[What you are asked to do]: Reproduce the data exactly and drop any pictures it holds.

──────── Source excerpt

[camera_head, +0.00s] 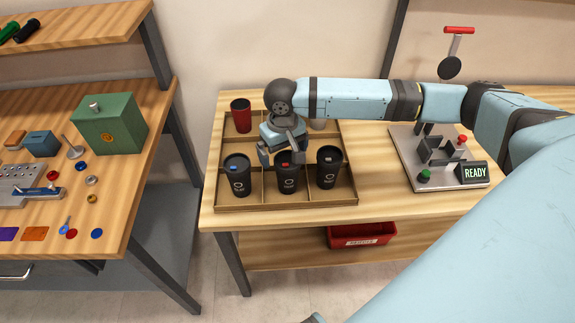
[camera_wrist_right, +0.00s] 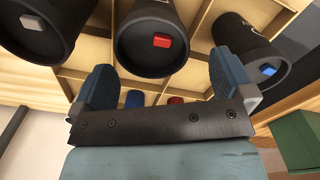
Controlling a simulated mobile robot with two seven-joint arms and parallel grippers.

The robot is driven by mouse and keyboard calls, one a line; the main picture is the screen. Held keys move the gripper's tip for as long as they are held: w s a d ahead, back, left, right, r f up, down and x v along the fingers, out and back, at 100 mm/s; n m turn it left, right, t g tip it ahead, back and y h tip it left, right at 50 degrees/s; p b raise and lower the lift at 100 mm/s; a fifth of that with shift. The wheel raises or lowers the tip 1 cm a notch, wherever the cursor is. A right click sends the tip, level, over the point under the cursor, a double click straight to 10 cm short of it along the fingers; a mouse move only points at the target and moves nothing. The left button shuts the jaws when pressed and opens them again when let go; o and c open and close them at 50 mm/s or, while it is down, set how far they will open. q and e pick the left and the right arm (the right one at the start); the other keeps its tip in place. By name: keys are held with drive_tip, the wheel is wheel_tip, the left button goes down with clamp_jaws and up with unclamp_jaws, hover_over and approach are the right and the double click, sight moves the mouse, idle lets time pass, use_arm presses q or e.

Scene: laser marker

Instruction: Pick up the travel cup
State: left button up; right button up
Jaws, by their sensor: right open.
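Three black travel cups stand in the front row of a wooden divided tray (camera_head: 300,203): one with a blue lid button (camera_head: 239,183), one with a red button (camera_head: 287,180), and one with a pale button (camera_head: 327,172). My right gripper (camera_head: 283,155) is open, just behind and above the red-button cup. In the right wrist view, its fingers (camera_wrist_right: 162,65) lie to either side of the near edge of the red-button cup (camera_wrist_right: 150,58), with gaps visible. The pale-button cup (camera_wrist_right: 35,35) and blue-button cup (camera_wrist_right: 250,50) flank it. My left gripper is not visible.
A red cup (camera_head: 241,117) stands in the tray's back-left compartment. My right arm hides much of the back row. A marking fixture (camera_head: 440,155) with a "READY" display (camera_head: 474,172) is to the right. A red bin (camera_head: 362,236) is below. A separate cluttered bench (camera_head: 100,180) stands left.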

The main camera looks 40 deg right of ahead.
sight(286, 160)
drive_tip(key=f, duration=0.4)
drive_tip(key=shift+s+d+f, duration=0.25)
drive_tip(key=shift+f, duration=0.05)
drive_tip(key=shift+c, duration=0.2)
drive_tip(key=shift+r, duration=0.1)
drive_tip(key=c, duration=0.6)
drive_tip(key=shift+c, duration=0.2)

────────────────

[Solution]:
[camera_head, +0.00s] 
[camera_wrist_right, +0.00s] 
Controlling a simulated mobile robot with two seven-joint arms and parallel grippers.

The robot is driven by mouse and keyboard calls, one a line; the main picture is the screen. Held keys move the gripper's tip for as long as they are held: w s a d ahead, back, left, right, r f up, down and x v along the fingers, out and back, at 100 mm/s; n m turn it left, right, t g tip it ahead, back and y h tip it left, right at 50 degrees/s; p b raise and lower the lift at 100 mm/s; a fifth of that with shift. The wheel raises or lowers the tip 1 cm a notch, wherever the cursor is. A right click sends the tip, level, over the point under the cursor, a double click straight to 10 cm short of it along the fingers; a mouse move only points at the target and moves nothing. The left button shuts the jaws when pressed and opens them again when let go; o and c open and close them at 50 mm/s or, while it is down, set how far they will open. q and e pick the left and the right arm (the right one at the start); the other keeps its tip in place. By name: keys are held with drive_tip, the wheel is wheel_tip, the left button goes down with clamp_jaws and up with unclamp_jaws, hover_over and approach are the right and the double click, sight moves the mouse, idle lets time pass, use_arm presses q or e.

Scene: laser marker

Instruction: Pick up the travel cup
State: left button up; right button up
Jaws, by their sensor: right open.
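Three black travel cups stand in the front row of a wooden divided tray (camera_head: 300,203): one with a blue lid button (camera_head: 239,183), one with a red button (camera_head: 287,180), and one with a pale button (camera_head: 327,172). My right gripper (camera_head: 283,155) is open, just behind and above the red-button cup. In the right wrist view, its fingers (camera_wrist_right: 162,65) lie to either side of the near edge of the red-button cup (camera_wrist_right: 150,58), with gaps visible. The pale-button cup (camera_wrist_right: 35,35) and blue-button cup (camera_wrist_right: 250,50) flank it. My left gripper is not visible.
A red cup (camera_head: 241,117) stands in the tray's back-left compartment. My right arm hides much of the back row. A marking fixture (camera_head: 440,155) with a "READY" display (camera_head: 474,172) is to the right. A red bin (camera_head: 362,236) is below. A separate cluttered bench (camera_head: 100,180) stands left.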

The main camera looks 40 deg right of ahead.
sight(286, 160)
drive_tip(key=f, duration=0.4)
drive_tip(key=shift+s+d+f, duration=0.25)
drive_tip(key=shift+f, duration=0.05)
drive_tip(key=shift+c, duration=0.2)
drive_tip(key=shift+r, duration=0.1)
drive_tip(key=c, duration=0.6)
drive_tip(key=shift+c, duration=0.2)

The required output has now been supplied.